Une démarche artistique quant à elle permet un plus grand respect des limites de notre cheval, n’ayant pas au sens propre de figures imposées, et privilégie l’expression du cheval. Mais attention, un cheval qui ne porte pas de harnachement n’est pas un cheval libre, bien au contraire. Les limites les plus difficiles à franchir sont souvent celles que l’on s’impose, et il en va de même pour le cheval. Très peu d’artistes équestres proposent une réelle liberté où le jeu occupe la première place d’un spectacle, ce qui est sain n’est pas toujours spectaculaire ou demande un savoir faire infini et des conditions de travail particulière avec lesquelles les multinationales du spectacle équestre ne peuvent pas toujours composer… La bien spectaculaire monte à cru par exemple, est-elle vraiment un gage de bien-être pour le cheval ou vise-t-elle plutôt a épater l’œil du public néophyte? (voir la mesure de l’impact de la monte à cru par Équi-Metrix)

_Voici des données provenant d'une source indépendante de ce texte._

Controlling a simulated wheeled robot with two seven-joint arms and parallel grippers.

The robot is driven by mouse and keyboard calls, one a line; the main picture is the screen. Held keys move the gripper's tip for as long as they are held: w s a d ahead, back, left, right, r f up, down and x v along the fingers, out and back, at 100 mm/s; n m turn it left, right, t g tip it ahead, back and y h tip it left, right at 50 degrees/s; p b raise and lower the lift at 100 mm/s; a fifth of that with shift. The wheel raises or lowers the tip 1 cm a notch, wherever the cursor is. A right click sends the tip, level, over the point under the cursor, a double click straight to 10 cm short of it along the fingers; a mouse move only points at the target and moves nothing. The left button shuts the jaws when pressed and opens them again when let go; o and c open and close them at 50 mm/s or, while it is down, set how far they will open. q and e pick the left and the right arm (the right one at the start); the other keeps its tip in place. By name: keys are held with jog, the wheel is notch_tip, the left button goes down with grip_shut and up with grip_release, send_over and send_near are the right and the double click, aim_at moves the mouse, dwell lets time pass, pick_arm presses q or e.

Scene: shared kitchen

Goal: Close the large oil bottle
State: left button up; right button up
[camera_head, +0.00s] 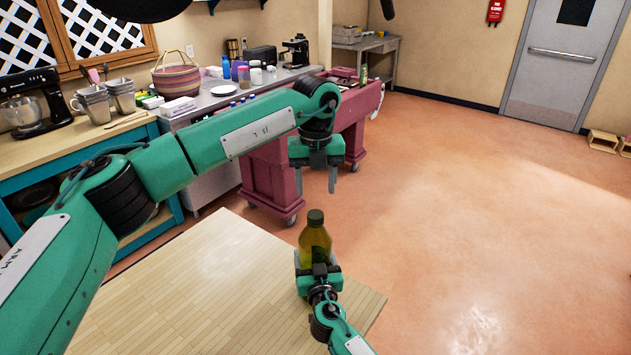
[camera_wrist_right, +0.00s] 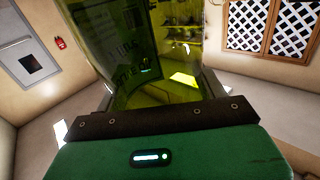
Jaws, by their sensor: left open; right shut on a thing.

L’équitation de loisir semble celle qui concilie le mieux jeu et travail. Le cavalier de loisir montera quand le cheval est disponible, et ne le fera pas lorsqu’il ne l’est pas. Il sera à même de respecter ses limites et de découvrir d’autres avenues que le travail monté. Le bien-être et l’équilibre du cheval monté peuvent alors devenir la préoccupation première. Le chemin s’embellit, la performance s’ensuit, ou non, mais l’apprentissage devient quotidien, ainsi que l’épanouissement tant espéré du cavalier.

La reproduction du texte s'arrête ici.